I made grilled cheese and french fries for an early dinner. I had to run to the store and just did not have it in me for anything else.
Joe comes home just as I am finishing up the last of the sandwiches. We do a quick catch up, I tell him how I need to run to the store for last minute things for Vinnie’s birthday tomorrow. (And by “last minute things” I mean a card and cash!)
I grabbed my jacket. “Do you think you can keep an eye on the last grilled cheese? I need to make a quick phone call.”
Joe looks at me, nods his head and all is good. I go outside to the balcony to call my sister real quick. (I have to go outside because my phone seriously has no reception inside. Just ask anyone who I talk to on the phone.)
My sister and I talk for maybe ten minutes. I head back inside to a smoking pot on the stove a very black grilled cheese sandwich and Joe on the sofa oblivious to it all. I turn the stove off, remove the pan and assure Sofia that “No, we do not need to call the fire department.”
I am now in the Target checkout line. I do not know why it is I do not shop at Target more often. It’s only a four-minute drive from my apartment and they have cute stuff. A little pricey on their meats but other than that a good store.
The lady in front of me is using WIC. For those not familiar, WIC stands for Woman, Infant, Children. It is a federal program to help low-income woman provide nutrition to their children. Many people equate WIC with welfare. That is not always true. You can qualify for WIC and not qualify for food stamps.
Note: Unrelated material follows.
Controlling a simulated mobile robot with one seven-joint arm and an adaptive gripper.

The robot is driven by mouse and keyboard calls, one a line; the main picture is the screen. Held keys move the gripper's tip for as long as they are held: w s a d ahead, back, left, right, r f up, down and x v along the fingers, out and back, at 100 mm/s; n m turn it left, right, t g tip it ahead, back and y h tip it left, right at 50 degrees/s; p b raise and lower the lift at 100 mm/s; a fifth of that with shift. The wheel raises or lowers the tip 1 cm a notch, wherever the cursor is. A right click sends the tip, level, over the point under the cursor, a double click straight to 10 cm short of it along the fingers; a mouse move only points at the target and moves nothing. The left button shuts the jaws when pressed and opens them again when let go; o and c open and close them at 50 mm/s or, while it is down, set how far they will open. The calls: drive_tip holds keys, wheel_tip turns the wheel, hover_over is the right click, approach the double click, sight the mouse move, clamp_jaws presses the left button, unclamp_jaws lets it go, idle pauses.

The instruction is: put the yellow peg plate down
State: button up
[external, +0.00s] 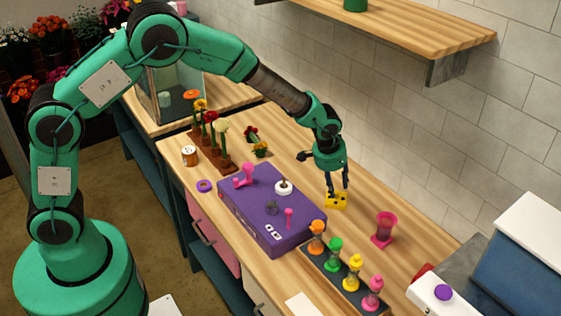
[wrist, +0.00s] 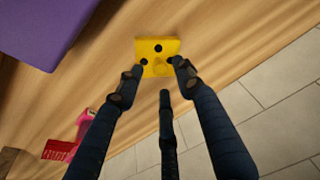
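The yellow peg plate (external: 336,202) is at the wooden counter beyond the purple case. It is a small square with dark round holes and a raised yellow lump near one edge. In the wrist view the plate (wrist: 153,43) is just past my fingertips. My gripper (external: 337,190) points down over it. In the wrist view my gripper (wrist: 160,76) has two fingertips apart at the plate's near corners, and a third dark finger ends short of its edge. The fingers look open. Contact with the plate, and whether it rests fully on the wood, cannot be made out.
The purple case (external: 250,203) lies left of the plate with pink pieces on it. A pink cup (external: 384,229) stands to the right. A dark rack (external: 345,274) of coloured bottles is in front. A flower rack (external: 205,150) is further left. The tiled wall (external: 440,150) is behind.

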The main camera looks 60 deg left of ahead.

It is a good program, and I am not ashamed to say when I had Gracie, I was on WIC. There was no way I was able to afford her special needs formula on my own.
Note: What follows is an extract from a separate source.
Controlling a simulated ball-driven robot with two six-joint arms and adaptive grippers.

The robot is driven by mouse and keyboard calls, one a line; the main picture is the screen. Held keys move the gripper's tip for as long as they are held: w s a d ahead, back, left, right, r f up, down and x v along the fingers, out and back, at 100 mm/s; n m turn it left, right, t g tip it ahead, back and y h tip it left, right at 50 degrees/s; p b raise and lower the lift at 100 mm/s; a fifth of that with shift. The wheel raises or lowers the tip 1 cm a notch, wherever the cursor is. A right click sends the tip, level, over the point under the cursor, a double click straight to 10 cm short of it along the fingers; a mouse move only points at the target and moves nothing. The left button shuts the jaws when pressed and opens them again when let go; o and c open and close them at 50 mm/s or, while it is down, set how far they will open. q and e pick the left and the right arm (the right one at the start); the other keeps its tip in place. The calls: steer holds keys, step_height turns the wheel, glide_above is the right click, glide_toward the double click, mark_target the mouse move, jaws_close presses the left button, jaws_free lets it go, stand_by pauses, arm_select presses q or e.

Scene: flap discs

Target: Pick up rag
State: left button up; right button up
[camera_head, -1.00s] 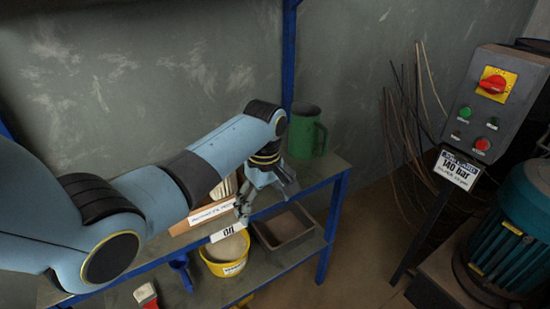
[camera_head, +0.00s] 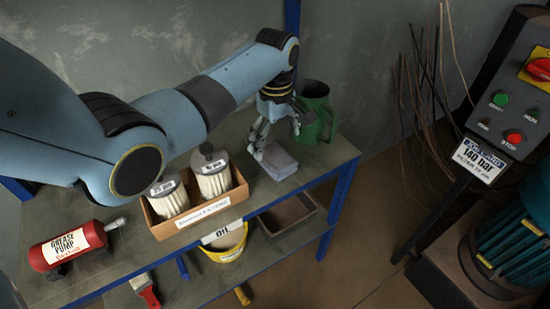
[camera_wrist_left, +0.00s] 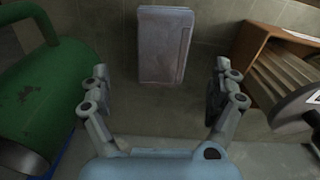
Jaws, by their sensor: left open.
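The rag is a folded, pale pinkish-grey cloth (camera_head: 279,163) lying flat on the shelf top, between the filter box and the green jug. It also shows in the left wrist view (camera_wrist_left: 165,45), at the top centre. My left gripper (camera_head: 277,138) is open and empty above it in the head view, with its fingers pointing down. In the left wrist view its two fingers (camera_wrist_left: 160,92) are spread wide, and the rag lies beyond them, between their lines. I cannot tell whether a finger touches the rag. My right gripper is not in view.
The green jug (camera_head: 314,108) stands close to the right of the gripper. The cardboard box (camera_head: 203,213) with two filters is on the left. A red grease pump (camera_head: 70,246) lies further left. A yellow bucket (camera_head: 226,245) and a tray (camera_head: 288,218) are below.

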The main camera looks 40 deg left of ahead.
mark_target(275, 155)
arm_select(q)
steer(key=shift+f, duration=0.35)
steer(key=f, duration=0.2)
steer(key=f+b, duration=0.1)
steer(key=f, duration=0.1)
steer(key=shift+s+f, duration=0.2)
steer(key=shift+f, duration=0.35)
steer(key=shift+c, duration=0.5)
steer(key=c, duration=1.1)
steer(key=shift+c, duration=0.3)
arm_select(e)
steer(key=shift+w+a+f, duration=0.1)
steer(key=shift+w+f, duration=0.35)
WIC was a life saver for Joe and I. The thing is when using WIC, you are issued “checks.” These checks are very specific to what you can buy. Specific milk, peanut butter, formula, juice. You have to get exactly what the check says, and the cashier has to make sure everything matches up. It’s a long process, and sometimes when you have judgemental know-it-alls behind you in line, they can leave you feeling insecure and less than.
I was determined not to make this lady in front of me feel like that. So, as she and the cashier are going through about five different WIC checks, I occupy myself on the phone. I talk myself out of buying a Snickers, and I eavesdrop on the conversation behind me.
So here is the scoop. Directly behind me in line is a lady. Probably mid 30’s. Behind her is a couple. Man and woman. At this point I have not seen them, I can just hear the conversation.
Couple~ That is a great tattoo!
Lady~ Oh I am sorry, I did not know it was showing.
Couple~ It’s a great tattoo! Did you go to Disney often?
Lady~ Thank you! We just got back a month ago, that’s when I got the tattoo.
It was at this point that I turned around. I am nosy, I wanted to see the tattoo and the cashier was still dealing with the customer using WIC.
I turn around, see the couple. I freeze for about eight seconds, then quickly turn back around.
This couple, I do not even know, this couple was, well, I want to say a “better” version of Joe and me, but I know better than that. The lady, probably about ten years older than me. Long shoulder length black hair, styled the same way as I do mine. She was dressed perfectly. Long black coat, a beautiful knee-length red skirt paired with a black blouse. The gentleman, black slacks, grey button-down, and a black and grey petticoat. In my mind, they just got out of church and had to run into Target for some last minute items for Sunday dinner. But….it was not just the way they were dressed. It was the way they carried themselves, the way they were engaging the other lady in conversation regarding her tattoo. This couple had a positive, feel-good vibe about them.
I remember being a little girl, looking into the future, this is the couple who I saw myself as. And the fact that they looked like an older version of Joe and I really made me think.
While in the checkout line, I had to quickly get a grip on reality. As wonderful and as positive as this look-alike couple seemed to be, we all know there is so much more that goes on behind the scenes.
I can write about twenty different scenarios, but they would all end the same way.
At the end of the day, it’s going to be the hard things, the big things that matter. It’s going to be seeing your spouse through loss, it’s going to be making the active decision every day to love the other, even when it is not always easy. It’s going to be holding your tongue if they are a loud eater, it will be hanging in there through weight gain or weight loss. It will be money, it will be jobs, it will be kids. And as much as I truly enjoyed this couple, as much as I enjoyed seeing what a different version Joe and I would be, none of that compares to the real thing…..
unless perhaps we are talking about burnt grilled cheese.